The exercise — Return the listing below verbatim. Pictures do not belong in the copy.
# Collected material start
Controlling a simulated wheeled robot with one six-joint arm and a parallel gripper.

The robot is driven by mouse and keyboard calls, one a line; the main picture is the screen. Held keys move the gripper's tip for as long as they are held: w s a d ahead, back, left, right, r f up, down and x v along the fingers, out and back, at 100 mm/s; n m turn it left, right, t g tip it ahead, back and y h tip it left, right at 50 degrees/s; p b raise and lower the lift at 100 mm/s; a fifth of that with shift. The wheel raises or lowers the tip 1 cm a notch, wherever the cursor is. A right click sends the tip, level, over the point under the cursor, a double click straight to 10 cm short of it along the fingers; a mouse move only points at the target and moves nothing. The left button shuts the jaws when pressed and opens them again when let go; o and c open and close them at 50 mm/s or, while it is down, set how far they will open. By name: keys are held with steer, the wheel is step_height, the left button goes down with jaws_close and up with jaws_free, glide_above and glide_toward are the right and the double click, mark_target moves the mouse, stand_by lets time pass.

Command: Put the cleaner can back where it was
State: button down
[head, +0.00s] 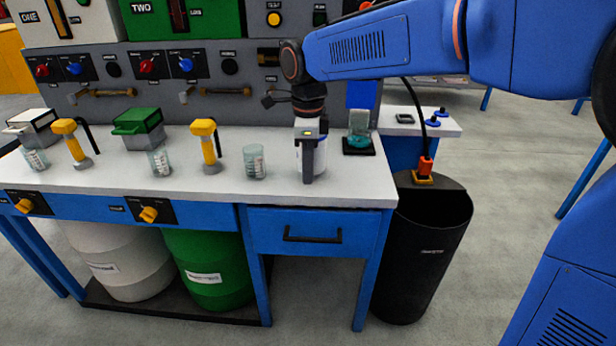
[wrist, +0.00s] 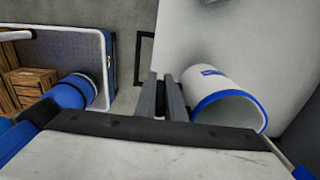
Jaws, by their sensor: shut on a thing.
# Collected material end
Output below —
Controlling a simulated wheeled robot with one six-joint arm and a parallel gripper.

The robot is driven by mouse and keyboard calls, one a line; the main picture is the screen. Held keys move the gripper's tip for as long as they are held: w s a d ahead, back, left, right, r f up, down and x v along the fingers, out and back, at 100 mm/s; n m turn it left, right, t g tip it ahead, back and y h tip it left, right at 50 degrees/s; p b raise and lower the lift at 100 mm/s; a fifth of that with shift. The wheel raises or lowers the tip 1 cm a notch, wherever the cursor is. A right click sends the tip, level, over the point under the cursor, a double click straight to 10 cm short of it along the fingers; a mouse move only points at the target and moves nothing. The left button shuts the jaws when pressed and opens them again when let go; o and c open and close them at 50 mm/s or, while it is down, set how far they will open. By name: keys are held with steer, the wheel is step_height, the left button goes down with jaws_close and up with jaws_free, glide_above and glide_toward are the right and the double click, mark_target moves the mouse, stand_by lets time pass.

Command: Put the cleaner can back where it was
State: button down
[head, +0.00s] 
[wrist, +0.00s] 
Jaws, by their sensor: shut on a thing.

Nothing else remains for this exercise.